“Kesetaraan adalah sesuatu yang utopis. Sesuatu yang tidak mungkin. Kecantikan wanita adalah kutukan bagi lelaki. Pesonanya merupakan awal kebodohan bagi lawan jenisnya untuk menerima eksistensi wanita secara rasional dan sejajar. Hingga, pemujaan terhadap perempuan hanya sekedar produk Kristianitas dan Sentimentalitas Jerman”.
PEREMPUAN, BERGEGASLAH. WAKTU TAK MENUNGGU.
Satu pertanyaan kecil, samakah ‘perempuan’ dengan ‘wanita’? Hanya semantik. Tapi tidakkah ini penting? Toh, begitu banyak sengketa atau bahkan peradaban yang dimulai dengan kata.
Dan, kemudian, satu petikan sederhana.
“dengan kata-kata kita membangun jembatan antara satu orang dengan orang lainnya. dengan kata-kata para penindas membangun tirani dibalik paksaan utuk bungkam. bahkan, dengan kata-kata juga…..”
Ah, tapi sudahlah. Bukankah ini cerita tentang perempuan yang agak sulit dipersamakan dengan wanita.

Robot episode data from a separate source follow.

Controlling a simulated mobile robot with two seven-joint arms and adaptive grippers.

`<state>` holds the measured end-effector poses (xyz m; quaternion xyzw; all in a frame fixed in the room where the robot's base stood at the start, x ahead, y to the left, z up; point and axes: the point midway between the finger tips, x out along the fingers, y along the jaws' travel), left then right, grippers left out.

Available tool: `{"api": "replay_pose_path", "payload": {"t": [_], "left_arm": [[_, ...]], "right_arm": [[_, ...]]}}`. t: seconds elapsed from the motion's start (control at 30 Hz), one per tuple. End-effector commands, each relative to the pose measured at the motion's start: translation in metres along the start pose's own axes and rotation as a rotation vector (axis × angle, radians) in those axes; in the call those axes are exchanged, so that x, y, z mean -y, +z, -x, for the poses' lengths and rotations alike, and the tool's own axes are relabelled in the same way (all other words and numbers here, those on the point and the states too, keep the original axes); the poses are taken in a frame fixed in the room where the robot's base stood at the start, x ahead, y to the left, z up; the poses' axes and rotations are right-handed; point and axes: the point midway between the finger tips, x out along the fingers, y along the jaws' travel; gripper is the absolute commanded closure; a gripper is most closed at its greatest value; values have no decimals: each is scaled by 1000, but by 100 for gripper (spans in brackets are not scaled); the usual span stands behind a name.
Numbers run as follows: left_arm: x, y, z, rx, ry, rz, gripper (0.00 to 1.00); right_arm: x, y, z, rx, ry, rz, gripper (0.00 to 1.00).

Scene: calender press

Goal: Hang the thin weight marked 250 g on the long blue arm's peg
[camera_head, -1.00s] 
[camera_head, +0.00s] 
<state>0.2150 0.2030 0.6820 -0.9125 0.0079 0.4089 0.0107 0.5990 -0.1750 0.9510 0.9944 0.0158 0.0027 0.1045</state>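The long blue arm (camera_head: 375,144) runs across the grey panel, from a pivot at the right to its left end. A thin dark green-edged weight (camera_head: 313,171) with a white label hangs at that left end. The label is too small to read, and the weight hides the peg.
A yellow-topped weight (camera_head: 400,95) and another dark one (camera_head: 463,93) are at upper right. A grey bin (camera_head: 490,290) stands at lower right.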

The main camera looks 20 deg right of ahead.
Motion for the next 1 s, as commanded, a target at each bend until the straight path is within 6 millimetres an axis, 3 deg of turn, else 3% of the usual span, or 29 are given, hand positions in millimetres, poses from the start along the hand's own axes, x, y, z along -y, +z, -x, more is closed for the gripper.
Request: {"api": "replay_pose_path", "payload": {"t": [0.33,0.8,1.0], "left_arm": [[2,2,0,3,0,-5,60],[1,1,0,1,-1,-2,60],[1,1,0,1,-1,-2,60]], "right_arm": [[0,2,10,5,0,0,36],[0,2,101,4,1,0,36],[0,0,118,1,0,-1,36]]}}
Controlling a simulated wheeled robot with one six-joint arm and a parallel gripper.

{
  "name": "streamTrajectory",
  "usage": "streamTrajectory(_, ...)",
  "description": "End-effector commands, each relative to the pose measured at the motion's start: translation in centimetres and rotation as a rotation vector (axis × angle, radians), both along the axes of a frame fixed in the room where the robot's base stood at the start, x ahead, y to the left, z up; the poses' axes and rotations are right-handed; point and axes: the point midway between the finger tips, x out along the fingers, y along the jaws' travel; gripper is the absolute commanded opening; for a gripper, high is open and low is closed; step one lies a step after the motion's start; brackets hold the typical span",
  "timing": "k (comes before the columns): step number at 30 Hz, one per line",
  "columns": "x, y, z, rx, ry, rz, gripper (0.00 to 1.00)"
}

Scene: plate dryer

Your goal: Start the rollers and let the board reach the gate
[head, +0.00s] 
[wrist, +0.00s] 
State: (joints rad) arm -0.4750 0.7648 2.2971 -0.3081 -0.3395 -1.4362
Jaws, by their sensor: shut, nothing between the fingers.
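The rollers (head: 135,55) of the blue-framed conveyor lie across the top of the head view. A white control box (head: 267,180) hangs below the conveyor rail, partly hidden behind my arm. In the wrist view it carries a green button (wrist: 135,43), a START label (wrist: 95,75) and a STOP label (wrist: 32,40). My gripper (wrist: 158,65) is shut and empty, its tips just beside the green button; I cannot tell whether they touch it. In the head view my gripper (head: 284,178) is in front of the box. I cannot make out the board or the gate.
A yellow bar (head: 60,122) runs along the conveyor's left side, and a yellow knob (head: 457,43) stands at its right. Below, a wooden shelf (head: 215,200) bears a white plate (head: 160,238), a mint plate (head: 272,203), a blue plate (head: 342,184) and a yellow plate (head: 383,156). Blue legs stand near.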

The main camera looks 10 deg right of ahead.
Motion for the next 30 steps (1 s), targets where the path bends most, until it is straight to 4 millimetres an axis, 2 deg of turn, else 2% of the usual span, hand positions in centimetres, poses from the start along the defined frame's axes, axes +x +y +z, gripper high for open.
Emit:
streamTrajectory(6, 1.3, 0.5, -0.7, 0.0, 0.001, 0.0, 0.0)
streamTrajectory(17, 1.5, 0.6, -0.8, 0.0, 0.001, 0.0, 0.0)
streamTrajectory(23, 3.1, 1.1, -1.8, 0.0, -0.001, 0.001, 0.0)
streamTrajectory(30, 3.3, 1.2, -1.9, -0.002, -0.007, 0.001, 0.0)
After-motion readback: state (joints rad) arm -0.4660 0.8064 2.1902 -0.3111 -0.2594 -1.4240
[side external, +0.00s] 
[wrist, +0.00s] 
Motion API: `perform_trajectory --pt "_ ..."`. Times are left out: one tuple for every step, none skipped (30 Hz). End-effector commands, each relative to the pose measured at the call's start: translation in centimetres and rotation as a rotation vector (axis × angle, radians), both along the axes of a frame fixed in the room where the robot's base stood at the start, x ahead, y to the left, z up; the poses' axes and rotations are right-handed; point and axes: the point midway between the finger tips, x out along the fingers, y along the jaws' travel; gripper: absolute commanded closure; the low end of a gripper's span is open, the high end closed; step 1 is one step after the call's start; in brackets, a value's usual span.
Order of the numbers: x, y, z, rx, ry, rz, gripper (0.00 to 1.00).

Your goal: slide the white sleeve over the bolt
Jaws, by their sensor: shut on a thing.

Perempuan terposisikan minor, bahkan sejak dari konteks yang amat sangat dekat. Bahasa, dan bahkan kultural. Bahasa yang saban hari digunakan. Fenomena kultural yang hadir hampir di tiap denyut kehidupan masyarakat kita. Dan, ini penting. Namun sebagian dari kita melupakannya.
Beberapa teman di sana tentu mengerti dengan norma yang seringkali tumbuh membentuk pola pikir kultural.
“Wanita ateges wani di tata”. Sebagian tafsir kultural Jawa sempat sangat meyakini ini. Namanya “wanita”, harus wani ditata. Persepsi umum soal ketidaksederajatan wanita dengan pria dapat saja berawal dari sini. Wanita hanya soal objek, ditata sesuai dengan kepentingan penata, dan tidak ada ruang untuk kebebasan menata (mengatur) nasib sendiri.
Ditambah pemahaman buta soal gender specific, bahwa terdapat perbedaan yang sangat mendasar dalam hal pekerjaan antara wanita dengan pria. Pekerjaan-pekerjaan tertentu tidak layak dikerjakan pria lantaran dipandang sebagai pekerjaan wanita. Dan, satu pengibaratan lagi menjadikan konsep kesetaraan sekedar simbolik dan dirasa tidak mengakar pada budaya dan kultural masyarakat.
Wanita ibarat awan dadi theklek bengine ganti dadi lemek (siang jadi bakiak, malam naik pangkat jadi—maaf—alas untuk ditindih). Dan, tentu saja persepsi seperti ini yang terus ditentang kaum feminis. Sebagian orang mengatakan, ini berawal feodalisme konvensional. Membagi masyarakat atas golongan tertentu—bangsawan dan rakyat—yang malangnya, wanita terposisikan pada titik tak kasat mata, paling bawah.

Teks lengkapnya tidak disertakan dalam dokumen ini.